言葉を使って想像上の現実を生み出す能力のおかげで、他のどの種族よりも、大勢の見知らぬ人同士が効果的に協力できるようになった。想像上の現実での協力体制によって、遺伝子や環境の変化を全く必要とせず、新しい環境にも柔軟に適応して、生き残っていくことができるようになった。
②生活様式を変えた第2の革命 「農業革命」
より多くの果物や穀物、肉が手に入るだろうと考えて、狩猟正解をやめて、定住して住むようになり、農業革命が始まった。放浪の生活を放棄したおかげで、女性は毎年子供を産めるようになった。すると、人口が増えるので、食料が足りずに栄養不足が増加し、より多くの小麦を必要とするという、豊かではないが必死にコツコツと働き続ける生活が出来上がった。

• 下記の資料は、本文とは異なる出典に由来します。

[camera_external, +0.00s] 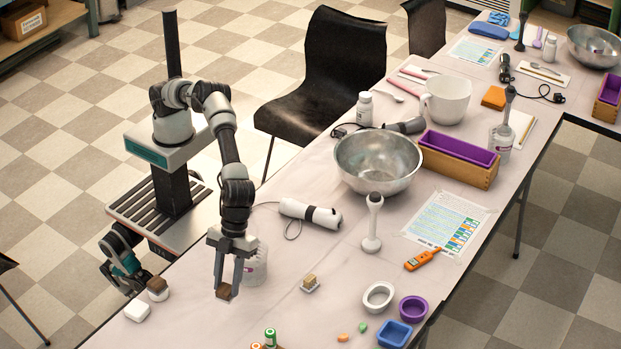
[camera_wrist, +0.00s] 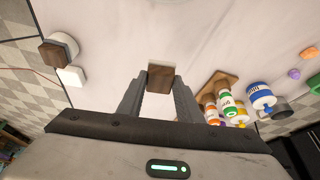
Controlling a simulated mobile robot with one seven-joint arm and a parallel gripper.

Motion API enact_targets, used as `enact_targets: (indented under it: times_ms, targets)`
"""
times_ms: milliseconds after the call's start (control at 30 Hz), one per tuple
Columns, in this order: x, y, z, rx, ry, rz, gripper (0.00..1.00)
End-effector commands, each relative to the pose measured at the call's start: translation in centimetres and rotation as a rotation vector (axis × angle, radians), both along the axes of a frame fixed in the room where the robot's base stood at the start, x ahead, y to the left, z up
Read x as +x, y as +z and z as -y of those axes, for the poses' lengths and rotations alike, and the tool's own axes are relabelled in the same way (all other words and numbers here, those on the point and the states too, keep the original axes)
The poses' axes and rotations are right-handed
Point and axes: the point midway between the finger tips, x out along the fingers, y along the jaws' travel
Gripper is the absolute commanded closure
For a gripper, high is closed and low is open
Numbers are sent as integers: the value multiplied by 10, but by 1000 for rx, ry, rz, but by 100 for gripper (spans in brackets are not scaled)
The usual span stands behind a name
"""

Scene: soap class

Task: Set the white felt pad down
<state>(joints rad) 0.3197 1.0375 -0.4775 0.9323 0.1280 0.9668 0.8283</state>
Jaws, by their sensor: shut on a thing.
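My gripper (camera_external: 229,287) points down over the near part of the table, its fingers shut on a small block with a brown, wood-like top (camera_wrist: 161,77). I take this block to be the felt pad (camera_external: 224,291); a pale lower edge shows in the external view, but its underside is mostly hidden. The block is at the fingertips, low over the table; I cannot tell if it touches. A separate white, rounded square piece (camera_external: 138,312) lies at the table's left edge, also in the wrist view (camera_wrist: 72,76).
A brown block on a round white base (camera_external: 157,288) stands beside the white square. A clear-white container (camera_external: 256,265) is close behind my gripper. A tan brush-like block (camera_external: 310,284) lies to the right. Several coloured bottles (camera_wrist: 228,105) stand in a wooden holder. Table (camera_external: 190,318) around the fingertips is clear.

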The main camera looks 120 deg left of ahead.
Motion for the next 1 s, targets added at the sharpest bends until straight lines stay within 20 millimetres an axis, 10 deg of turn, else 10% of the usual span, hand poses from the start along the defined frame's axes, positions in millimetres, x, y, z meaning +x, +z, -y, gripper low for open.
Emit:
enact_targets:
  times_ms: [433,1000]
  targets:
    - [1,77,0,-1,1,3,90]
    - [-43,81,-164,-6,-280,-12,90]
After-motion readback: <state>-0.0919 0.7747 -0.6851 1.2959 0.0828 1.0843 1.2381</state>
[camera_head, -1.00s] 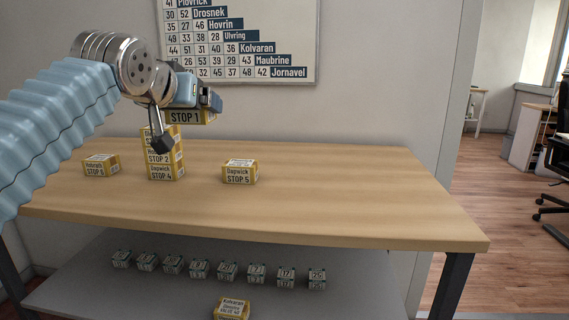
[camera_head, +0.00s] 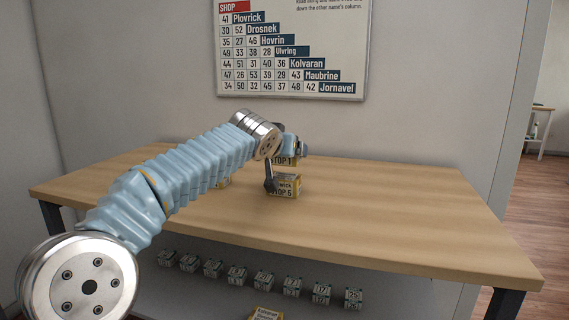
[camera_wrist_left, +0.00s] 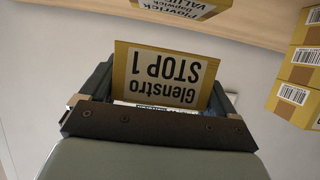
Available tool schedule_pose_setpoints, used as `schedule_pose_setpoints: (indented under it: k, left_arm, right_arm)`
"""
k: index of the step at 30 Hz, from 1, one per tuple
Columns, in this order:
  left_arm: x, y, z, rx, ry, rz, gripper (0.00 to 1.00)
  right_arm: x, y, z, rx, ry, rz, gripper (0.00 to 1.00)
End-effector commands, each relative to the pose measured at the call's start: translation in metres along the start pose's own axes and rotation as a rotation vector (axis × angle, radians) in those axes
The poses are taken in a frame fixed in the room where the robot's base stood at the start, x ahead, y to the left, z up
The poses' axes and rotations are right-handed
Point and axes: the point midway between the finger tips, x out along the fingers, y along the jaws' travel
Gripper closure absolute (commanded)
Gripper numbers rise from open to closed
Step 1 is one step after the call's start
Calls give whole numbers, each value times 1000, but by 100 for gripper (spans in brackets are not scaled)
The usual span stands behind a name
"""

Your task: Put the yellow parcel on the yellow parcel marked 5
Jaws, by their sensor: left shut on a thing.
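A yellow parcel labelled STOP 1 (camera_head: 285,161) is held in my left gripper (camera_head: 286,150). In the left wrist view, the same parcel (camera_wrist_left: 160,72) sits between the jaws with its label upside down. Directly below it in the head view, the yellow parcel marked STOP 5 (camera_head: 287,189) rests on the table, partly covered by a gripper finger. From the head view I cannot tell whether the two parcels touch. The wrist view shows a labelled yellow parcel (camera_wrist_left: 180,8) at its top edge, apart from the held one. My right gripper is out of view.
A stack of yellow parcels stands left of the STOP 5 parcel, mostly hidden by my arm; it shows in the wrist view (camera_wrist_left: 300,60). The wooden table (camera_head: 400,210) is clear on the right. Several small boxes (camera_head: 237,275) and a yellow parcel (camera_head: 267,313) sit on the lower shelf.

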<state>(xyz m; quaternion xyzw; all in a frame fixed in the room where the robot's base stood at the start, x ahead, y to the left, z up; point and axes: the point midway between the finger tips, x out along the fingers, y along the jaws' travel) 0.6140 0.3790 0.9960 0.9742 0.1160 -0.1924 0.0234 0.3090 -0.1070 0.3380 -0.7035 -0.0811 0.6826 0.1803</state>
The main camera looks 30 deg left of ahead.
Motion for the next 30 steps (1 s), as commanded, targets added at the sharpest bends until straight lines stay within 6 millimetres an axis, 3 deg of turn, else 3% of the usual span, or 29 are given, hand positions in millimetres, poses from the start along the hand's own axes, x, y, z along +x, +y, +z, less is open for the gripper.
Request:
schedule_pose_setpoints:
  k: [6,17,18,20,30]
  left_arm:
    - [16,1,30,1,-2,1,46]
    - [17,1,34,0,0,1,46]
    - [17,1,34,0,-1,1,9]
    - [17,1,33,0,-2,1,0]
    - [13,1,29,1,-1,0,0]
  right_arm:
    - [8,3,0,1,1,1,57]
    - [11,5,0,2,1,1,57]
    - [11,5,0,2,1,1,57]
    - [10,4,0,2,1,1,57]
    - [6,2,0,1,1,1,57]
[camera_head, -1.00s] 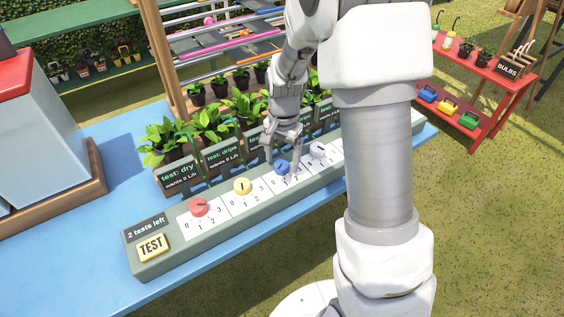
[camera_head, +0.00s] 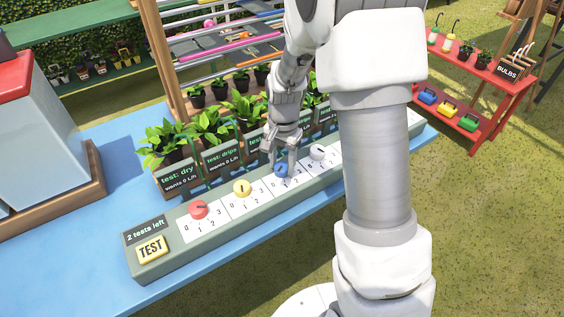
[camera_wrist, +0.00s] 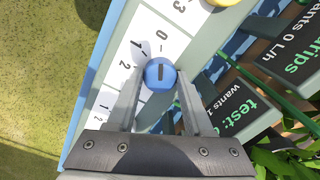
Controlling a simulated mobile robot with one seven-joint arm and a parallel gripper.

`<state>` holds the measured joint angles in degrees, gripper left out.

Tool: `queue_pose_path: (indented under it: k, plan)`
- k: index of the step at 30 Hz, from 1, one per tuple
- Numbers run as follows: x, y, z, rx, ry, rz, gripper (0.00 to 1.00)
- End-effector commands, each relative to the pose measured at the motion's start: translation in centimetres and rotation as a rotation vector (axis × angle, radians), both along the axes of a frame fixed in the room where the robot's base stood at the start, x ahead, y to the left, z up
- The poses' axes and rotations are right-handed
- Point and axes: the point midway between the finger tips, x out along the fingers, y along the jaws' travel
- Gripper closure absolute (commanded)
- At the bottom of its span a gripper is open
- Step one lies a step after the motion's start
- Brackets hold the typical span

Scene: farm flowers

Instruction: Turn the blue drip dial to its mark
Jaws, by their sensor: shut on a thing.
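The blue dial (camera_head: 282,170) is a round knob on the white scale strip of the long grey-green control box (camera_head: 190,257). It also shows in the wrist view (camera_wrist: 160,73), with a dark pointer line running up and down in the picture, roughly in line with the 0. The numbers 0, 1 and 2 show beside it; a finger may cover any further number. My gripper (camera_head: 282,162) reaches down from above and is shut on the blue dial, one finger on each side, as the wrist view shows too (camera_wrist: 160,88).
A red dial (camera_head: 199,208), a yellow dial (camera_head: 242,187) and a white dial (camera_head: 318,152) share the box. A yellow TEST button (camera_head: 151,248) sits under a "2 tests left" sign (camera_head: 146,228). Potted plants (camera_head: 210,122) with signs stand close behind the dials.

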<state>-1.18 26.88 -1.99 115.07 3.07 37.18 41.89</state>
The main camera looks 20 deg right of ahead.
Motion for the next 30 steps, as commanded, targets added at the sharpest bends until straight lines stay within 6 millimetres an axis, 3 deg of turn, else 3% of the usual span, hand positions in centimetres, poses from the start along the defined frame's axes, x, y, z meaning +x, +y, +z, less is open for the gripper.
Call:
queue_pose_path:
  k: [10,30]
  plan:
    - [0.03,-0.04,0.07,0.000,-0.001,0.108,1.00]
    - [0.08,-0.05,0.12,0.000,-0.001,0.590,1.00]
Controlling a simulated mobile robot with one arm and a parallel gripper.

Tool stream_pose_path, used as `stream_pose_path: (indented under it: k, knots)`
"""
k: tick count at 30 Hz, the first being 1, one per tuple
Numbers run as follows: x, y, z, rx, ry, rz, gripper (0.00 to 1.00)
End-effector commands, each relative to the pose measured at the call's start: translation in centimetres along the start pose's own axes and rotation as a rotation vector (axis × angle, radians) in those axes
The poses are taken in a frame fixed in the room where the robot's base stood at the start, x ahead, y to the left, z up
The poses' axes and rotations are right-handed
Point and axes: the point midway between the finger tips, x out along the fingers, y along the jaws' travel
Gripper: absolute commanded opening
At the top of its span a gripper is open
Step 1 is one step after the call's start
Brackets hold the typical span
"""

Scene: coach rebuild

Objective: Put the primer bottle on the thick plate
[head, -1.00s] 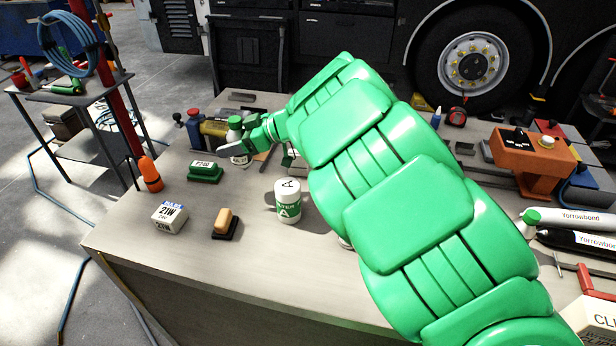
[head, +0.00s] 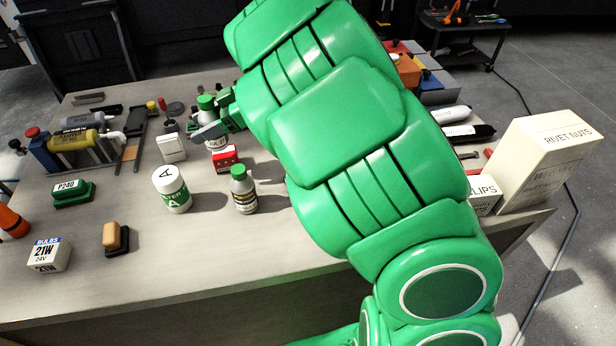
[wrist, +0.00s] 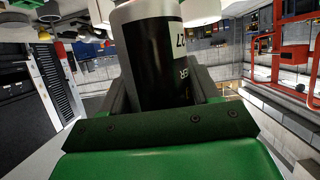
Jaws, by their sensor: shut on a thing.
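My gripper (head: 212,132) is shut on a bottle with a green cap (head: 206,102), over the back middle of the bench. In the wrist view the held bottle (wrist: 160,65) has a dark band, a pale label ending in "7" and letters "ER"; its full name is not readable. Its base and any gap to the bench are hard to tell. A second green-capped bottle (head: 244,192), grey with a dark label, stands upright nearer the front, apart from my gripper. I cannot make out a thick plate for certain; my arm hides part of the bench.
A red box (head: 226,157), a white box (head: 172,148) and a white-green filter can (head: 171,190) stand near the gripper. A yellow cylinder (head: 75,140) is at left. A large rivet nuts box (head: 545,165) stands at right.

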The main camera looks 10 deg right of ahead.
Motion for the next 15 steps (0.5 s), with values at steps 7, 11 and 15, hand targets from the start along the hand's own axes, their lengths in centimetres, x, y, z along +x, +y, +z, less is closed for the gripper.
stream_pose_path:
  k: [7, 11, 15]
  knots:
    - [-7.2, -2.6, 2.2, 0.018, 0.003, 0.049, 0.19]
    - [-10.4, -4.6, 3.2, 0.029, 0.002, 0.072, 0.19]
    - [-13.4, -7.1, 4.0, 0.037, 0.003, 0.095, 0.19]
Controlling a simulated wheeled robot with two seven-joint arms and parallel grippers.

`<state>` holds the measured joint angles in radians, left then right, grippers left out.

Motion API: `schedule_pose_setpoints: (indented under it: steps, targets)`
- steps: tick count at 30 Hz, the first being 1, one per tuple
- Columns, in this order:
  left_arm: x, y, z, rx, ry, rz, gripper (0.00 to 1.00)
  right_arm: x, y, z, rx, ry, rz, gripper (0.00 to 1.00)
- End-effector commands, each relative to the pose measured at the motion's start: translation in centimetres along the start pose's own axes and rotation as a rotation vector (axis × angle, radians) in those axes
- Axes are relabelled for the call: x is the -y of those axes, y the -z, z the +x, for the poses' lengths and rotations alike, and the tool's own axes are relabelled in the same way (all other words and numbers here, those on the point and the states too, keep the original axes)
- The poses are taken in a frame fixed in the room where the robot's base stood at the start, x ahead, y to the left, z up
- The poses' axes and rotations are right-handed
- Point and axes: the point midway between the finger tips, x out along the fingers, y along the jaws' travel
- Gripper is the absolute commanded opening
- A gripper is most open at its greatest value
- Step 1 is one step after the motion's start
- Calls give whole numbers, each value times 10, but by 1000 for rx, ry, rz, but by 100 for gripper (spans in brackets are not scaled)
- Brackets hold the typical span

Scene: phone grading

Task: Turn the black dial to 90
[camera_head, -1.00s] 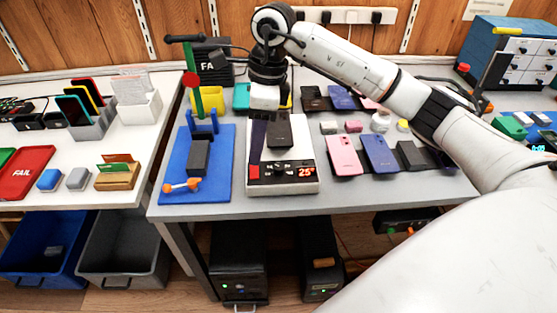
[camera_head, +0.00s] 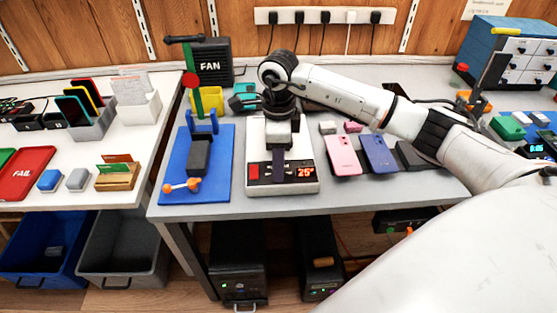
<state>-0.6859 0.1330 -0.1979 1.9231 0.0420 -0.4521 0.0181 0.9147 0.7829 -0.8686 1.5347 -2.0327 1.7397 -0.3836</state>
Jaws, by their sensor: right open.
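The white heating plate (camera_head: 309,150) stands on the grey table, with a red button (camera_head: 254,172) and a display (camera_head: 304,172) reading 25° on its front panel. My right gripper (camera_head: 279,166) points down over the front panel, between the red button and the display. It is open, though its fingers overlap in this view. The black dial is hidden behind the fingers, and I cannot tell whether they touch it. The dark phone on the plate is also hidden by my gripper and wrist. My left gripper is not in view.
A blue fixture (camera_head: 218,180) with a red-knobbed lever stands left of the plate. A pink phone (camera_head: 343,155) and a blue phone (camera_head: 379,154) lie to the right. A black fan (camera_head: 211,60) is behind. The table's front edge is close below the plate.

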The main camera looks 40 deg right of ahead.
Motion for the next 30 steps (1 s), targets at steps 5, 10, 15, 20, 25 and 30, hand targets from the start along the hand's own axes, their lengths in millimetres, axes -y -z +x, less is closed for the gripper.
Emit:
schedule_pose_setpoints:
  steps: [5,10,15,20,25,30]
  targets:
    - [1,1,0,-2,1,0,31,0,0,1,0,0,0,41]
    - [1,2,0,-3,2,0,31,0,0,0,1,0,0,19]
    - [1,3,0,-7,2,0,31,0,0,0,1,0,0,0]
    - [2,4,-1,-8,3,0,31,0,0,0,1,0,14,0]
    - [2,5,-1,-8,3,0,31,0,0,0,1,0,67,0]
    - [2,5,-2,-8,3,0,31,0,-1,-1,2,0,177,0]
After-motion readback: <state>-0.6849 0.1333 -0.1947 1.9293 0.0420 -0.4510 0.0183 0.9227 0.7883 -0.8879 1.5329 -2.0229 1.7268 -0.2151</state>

農耕民がつくった食糧が余ることによって、自らは畑で働かない支配者やエリート層が出現して、支配者層と農耕民の間には格差が生まれた。そして、支配者・エリート層は政治や戦争、芸術、哲学をうみだし、彼らが歴史を紡いでいった。
これが繰り返されて、国や都市や町などができた。そこでは、言語を発展させて文字にして想像上の秩序を表して、その秩序の下で人々がお互いに協力することが管理された。もちろん、キリスト教や民主主義、資本主義といった想像上の秩序を維持していくためには、それらが絶対のものであると主張し、生活の中で人々を教育し続けることが必要となった。また、教育とともに、想像上の秩序を信じさせる努力として、ときに暴力や強制という手段もとられた。
国や都市の間で、交易が起こり、帝国が生み出され、普遍的な宗教が広まり、世界がつながっていき、今日私たちが暮らすグローバルな世界に到達した。
③未来に続く第3の革命 「科学革命」
科学革命によって、認知革命以降のありとあらゆることを理解しようとしてきた従来の知識の伝統を否定することとなった。科学革命とは、以下の3つ考え方である。(この3つこそ、今の中高生にも知っておいていただきたい。)
進んで無知を認める意思 近代科学は、私たちはすべてを知っているわけではないという前提に立つ。そして、知っていると思っていることも、さらに知識を獲得すると実は間違っていたと判明する可能性があることを受け入れる。
観察と数学の中心性 近代科学は観察結果を収集し、そこから数学的ツールを用いて包括的な説にまとめ上げる。しっかりとデータをとって、それを分析するということですね。
新しい力の獲得 近代科学は新しい説を使い、新しいテクノロジーの開発を目指す。
この科学革命により、従来の知識と比較して、世界の仕組みを理解したり、新しいテクノロジーを発明したりする能力が大幅に増大した。人類は新しい知識を獲得して、応用することで、どんな問題でも克服できると多くの人が確信を持ち始めた。貧困や病気、戦争、飢餓、老齢、死までも、人類の避けようのない運命ではなく、我々が無知であるがための問題なのではないかと考え始めた。それは、それらの問題が科学の力により生み出される新しいテクノロジーによって解決できるということを意味している。それを、進歩とよび、生活の様々なところで、進歩を繰り返してきたのが人である。
それと同時に、科学革命により、今まで人が協力するために信じてきた想像上の秩序さえも疑問に思うことが起こり、社会やコミュニティの形も変わり続けている世界をこれからも生きていかなければならなくなっている。
今後は超ホモ・サピエンスの時代として、人が自然法則を打ち破り始めており、これからは、テクノロジーや組織の変化だけではなく、人間の意識とアイデンティティの根本的な変化が起こり、「人類」ではなくなるかもしれない可能性まである。